We remained at Henry’s for 2 seasons, and increased to seven colonies. During this time Marie, Jim and I were looking for a better site and we visited an awful lot. Landowners and beekeepers needs being very different and sometimes the site was just no good. Of course our needs were very specific. There had to be parking, room for a shed, away from the public and livestock and no limit on hives. We thought we had found a site on an apple farm but their terms were not what we wanted.
Now comes the best bit in this saga… The Acorn Fund.

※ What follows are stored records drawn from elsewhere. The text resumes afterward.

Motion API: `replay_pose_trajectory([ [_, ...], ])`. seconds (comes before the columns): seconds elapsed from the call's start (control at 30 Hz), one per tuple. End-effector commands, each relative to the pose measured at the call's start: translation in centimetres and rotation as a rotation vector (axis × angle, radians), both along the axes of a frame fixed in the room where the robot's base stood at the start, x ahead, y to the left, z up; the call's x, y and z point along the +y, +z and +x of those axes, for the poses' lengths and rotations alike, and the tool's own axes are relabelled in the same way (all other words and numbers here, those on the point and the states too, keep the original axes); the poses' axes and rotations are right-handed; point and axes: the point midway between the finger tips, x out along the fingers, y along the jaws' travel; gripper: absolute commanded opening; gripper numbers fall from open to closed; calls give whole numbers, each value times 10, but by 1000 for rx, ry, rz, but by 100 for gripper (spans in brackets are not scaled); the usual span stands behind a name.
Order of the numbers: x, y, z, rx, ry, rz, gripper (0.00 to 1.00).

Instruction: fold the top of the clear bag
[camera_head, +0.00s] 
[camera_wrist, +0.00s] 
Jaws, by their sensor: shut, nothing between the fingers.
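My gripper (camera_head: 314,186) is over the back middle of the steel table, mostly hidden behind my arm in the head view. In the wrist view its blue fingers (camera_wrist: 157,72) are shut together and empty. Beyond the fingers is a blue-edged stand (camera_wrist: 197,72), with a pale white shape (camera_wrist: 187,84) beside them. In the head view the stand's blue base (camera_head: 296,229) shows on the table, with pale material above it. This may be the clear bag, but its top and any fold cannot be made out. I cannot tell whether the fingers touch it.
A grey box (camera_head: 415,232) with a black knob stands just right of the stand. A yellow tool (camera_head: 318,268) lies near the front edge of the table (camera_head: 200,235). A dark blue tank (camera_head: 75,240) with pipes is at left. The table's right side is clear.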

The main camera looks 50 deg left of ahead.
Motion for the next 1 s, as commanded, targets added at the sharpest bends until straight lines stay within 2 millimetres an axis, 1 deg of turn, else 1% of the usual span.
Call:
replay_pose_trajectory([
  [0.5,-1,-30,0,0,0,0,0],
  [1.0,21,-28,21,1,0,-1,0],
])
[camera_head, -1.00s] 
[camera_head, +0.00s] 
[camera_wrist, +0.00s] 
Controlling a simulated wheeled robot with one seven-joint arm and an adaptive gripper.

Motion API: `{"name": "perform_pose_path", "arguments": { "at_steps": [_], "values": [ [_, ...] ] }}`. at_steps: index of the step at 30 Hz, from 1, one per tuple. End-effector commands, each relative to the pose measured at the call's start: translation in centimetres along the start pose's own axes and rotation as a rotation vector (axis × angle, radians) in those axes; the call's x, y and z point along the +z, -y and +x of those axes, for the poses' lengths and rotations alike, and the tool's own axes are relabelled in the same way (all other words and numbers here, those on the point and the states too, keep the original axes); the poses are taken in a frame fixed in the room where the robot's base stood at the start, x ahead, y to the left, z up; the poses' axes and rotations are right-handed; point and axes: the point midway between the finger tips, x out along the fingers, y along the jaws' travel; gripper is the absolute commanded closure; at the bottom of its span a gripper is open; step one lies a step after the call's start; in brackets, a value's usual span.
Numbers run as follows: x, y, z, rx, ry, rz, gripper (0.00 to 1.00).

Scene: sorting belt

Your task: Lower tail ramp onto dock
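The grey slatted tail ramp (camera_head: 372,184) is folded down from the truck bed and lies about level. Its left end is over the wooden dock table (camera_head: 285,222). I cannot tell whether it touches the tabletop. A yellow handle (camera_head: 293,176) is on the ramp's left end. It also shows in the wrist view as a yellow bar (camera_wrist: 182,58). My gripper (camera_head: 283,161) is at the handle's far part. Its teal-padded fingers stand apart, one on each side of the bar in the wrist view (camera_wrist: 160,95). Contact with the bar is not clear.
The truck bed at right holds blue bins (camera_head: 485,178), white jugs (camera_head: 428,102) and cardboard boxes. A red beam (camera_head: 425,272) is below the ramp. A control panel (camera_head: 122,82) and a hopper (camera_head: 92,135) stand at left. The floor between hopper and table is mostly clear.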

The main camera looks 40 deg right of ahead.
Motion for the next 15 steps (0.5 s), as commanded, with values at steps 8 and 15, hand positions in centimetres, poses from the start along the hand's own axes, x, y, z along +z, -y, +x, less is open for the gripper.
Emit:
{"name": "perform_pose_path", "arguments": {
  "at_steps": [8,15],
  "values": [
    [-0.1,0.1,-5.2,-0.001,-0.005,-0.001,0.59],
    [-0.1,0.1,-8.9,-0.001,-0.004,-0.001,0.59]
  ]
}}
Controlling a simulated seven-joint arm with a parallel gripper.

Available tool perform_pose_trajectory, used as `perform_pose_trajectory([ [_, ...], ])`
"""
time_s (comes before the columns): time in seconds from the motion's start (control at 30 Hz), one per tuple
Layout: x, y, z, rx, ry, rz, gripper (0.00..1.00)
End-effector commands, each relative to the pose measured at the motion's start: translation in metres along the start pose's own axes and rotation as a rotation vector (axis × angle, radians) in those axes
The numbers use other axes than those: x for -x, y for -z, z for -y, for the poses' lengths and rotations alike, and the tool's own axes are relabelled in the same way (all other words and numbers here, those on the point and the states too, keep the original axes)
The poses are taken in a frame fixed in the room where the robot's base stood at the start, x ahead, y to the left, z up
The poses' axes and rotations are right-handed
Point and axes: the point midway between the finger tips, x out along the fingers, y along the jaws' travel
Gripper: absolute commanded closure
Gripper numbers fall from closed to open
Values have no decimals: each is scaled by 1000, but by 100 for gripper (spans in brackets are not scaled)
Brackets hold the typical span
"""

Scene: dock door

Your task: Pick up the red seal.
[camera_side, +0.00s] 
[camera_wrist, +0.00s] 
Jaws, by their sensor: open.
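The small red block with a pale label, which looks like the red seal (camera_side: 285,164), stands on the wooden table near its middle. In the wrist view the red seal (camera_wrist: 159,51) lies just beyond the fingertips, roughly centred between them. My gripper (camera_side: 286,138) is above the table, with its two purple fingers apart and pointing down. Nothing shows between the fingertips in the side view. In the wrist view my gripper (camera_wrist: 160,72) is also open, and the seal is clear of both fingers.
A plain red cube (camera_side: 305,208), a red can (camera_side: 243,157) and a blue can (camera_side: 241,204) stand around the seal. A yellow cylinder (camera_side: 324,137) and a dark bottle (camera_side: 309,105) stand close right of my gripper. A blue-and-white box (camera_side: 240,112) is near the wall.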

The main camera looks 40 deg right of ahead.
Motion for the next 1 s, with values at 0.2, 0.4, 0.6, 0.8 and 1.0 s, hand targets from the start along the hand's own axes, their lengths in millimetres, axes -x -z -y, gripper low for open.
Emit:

We had been looking for funding for some time and had a grant turned down because our bid was too small. So when a long standing member, told us of the Forest of Dean Council community fund, The Acorn Fund, we made a bid for money to purchase land, build a meeting room and storage with mains services – not a small claim this time!!!
To our great delight and surprise we were awarded £5k. We now had something to work with and we had a second stroke of luck. One of our members son’s lived on Lydney Park Estate and we were introduced to the Estate Manager. After looking at a couple of possible places we found the site we now have.
This site was ideal and we spent some money on fences and a gate. The work being carried out by estate staff and we then moved the hives from Henry’s. Although I did ask for volunteers it was Marie, Dave, Jim and I who on a very wet Sunday morning transported the hives, which had increased to seven, across two muddy hilly fields into our cars and onto the new site. We had ordered the shed and Ian Lowton offered to build the base. He did a marvellous job with the help of Jodie and Holly his daughters.
The shed was then delivered and erected very early one morning and the equipment which had been purchased in January and was at the Kymin was stored in the shed.
The official opening was attended by numerous members and now Dean Forest has a really good site and went into the 2009 winter with eighteen colonies. In January 2010 we made enquiries with the Estate to see if we could have an electricity supply to the shed and during our visit we also asked about a large 34 foot caravan on the site next to the apiary. The estate have kindly agreed to our renting it and the story of Dean Forest Apiary goes into another phase.